* EXERCISE: Copy each line of the material below that includes the string "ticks".

--- start SOURCE EXCERPT ---

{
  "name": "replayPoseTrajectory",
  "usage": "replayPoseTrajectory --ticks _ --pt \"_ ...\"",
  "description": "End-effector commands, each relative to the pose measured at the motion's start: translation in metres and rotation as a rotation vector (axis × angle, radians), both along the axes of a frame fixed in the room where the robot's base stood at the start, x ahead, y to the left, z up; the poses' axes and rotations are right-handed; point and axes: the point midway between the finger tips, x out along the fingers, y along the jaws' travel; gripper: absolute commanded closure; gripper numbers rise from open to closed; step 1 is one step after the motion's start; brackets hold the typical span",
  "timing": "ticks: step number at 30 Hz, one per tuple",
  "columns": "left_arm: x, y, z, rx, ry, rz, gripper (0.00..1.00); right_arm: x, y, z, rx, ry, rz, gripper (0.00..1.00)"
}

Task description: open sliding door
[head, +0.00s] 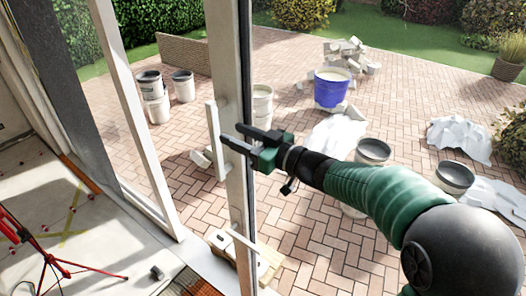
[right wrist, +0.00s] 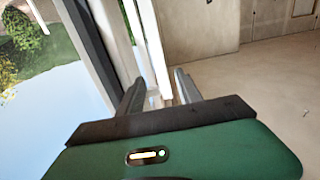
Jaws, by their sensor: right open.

--- end SOURCE EXCERPT ---

* EXERCISE SOLUTION:
  "usage": "replayPoseTrajectory --ticks _ --pt \"_ ...\"",
  "timing": "ticks: step number at 30 Hz, one per tuple",

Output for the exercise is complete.